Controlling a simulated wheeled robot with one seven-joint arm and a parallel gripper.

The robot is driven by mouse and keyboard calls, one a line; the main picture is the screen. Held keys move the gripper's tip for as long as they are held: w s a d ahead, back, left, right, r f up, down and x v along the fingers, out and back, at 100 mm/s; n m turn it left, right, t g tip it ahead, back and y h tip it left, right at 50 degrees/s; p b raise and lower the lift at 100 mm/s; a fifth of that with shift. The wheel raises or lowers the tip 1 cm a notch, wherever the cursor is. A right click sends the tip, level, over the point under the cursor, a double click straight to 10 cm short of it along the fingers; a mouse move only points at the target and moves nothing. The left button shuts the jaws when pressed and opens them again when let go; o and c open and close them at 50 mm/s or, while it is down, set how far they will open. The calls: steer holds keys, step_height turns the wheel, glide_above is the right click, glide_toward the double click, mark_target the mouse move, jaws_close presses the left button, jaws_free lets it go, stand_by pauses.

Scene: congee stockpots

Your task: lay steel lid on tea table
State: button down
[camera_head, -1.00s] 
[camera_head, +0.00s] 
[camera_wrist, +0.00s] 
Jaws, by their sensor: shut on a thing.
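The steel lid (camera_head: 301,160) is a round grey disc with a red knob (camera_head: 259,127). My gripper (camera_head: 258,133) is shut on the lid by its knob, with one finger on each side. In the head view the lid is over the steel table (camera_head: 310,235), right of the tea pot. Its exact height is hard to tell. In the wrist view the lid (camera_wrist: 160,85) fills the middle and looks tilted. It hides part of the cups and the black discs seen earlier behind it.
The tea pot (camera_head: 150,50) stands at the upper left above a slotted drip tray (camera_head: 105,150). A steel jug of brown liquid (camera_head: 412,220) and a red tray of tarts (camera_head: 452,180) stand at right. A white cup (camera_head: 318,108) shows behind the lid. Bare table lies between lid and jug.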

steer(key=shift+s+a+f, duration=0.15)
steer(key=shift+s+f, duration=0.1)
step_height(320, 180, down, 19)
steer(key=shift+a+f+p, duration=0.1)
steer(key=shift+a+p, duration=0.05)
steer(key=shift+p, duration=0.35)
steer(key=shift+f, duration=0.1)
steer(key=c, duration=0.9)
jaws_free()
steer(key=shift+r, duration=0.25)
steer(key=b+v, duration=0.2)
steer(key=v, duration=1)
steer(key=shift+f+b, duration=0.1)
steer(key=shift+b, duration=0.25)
=====
- Short task -
Could you quote the material above in full, exactly as it stands?

- Complete response -
Controlling a simulated wheeled robot with one seven-joint arm and a parallel gripper.

The robot is driven by mouse and keyboard calls, one a line; the main picture is the screen. Held keys move the gripper's tip for as long as they are held: w s a d ahead, back, left, right, r f up, down and x v along the fingers, out and back, at 100 mm/s; n m turn it left, right, t g tip it ahead, back and y h tip it left, right at 50 degrees/s; p b raise and lower the lift at 100 mm/s; a fifth of that with shift. The wheel raises or lowers the tip 1 cm a notch, wherever the cursor is. A right click sends the tip, level, over the point under the cursor, a double click straight to 10 cm short of it along the fingers; a mouse move only points at the target and moves nothing. The left button shuts the jaws when pressed and opens them again when let go; o and c open and close them at 50 mm/s or, while it is down, set how far they will open. The calls: steer holds keys, step_height turns the wheel, glide_above is the right click, glide_toward the double click, mark_target the mouse move, jaws_close presses the left button, jaws_free lets it go, stand_by pauses.

Scene: congee stockpots

Your task: lay steel lid on tea table
State: button down
[camera_head, -1.00s] 
[camera_head, +0.00s] 
[camera_wrist, +0.00s] 
Jaws, by their sensor: shut on a thing.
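The steel lid (camera_head: 301,160) is a round grey disc with a red knob (camera_head: 259,127). My gripper (camera_head: 258,133) is shut on the lid by its knob, with one finger on each side. In the head view the lid is over the steel table (camera_head: 310,235), right of the tea pot. Its exact height is hard to tell. In the wrist view the lid (camera_wrist: 160,85) fills the middle and looks tilted. It hides part of the cups and the black discs seen earlier behind it.
The tea pot (camera_head: 150,50) stands at the upper left above a slotted drip tray (camera_head: 105,150). A steel jug of brown liquid (camera_head: 412,220) and a red tray of tarts (camera_head: 452,180) stand at right. A white cup (camera_head: 318,108) shows behind the lid. Bare table lies between lid and jug.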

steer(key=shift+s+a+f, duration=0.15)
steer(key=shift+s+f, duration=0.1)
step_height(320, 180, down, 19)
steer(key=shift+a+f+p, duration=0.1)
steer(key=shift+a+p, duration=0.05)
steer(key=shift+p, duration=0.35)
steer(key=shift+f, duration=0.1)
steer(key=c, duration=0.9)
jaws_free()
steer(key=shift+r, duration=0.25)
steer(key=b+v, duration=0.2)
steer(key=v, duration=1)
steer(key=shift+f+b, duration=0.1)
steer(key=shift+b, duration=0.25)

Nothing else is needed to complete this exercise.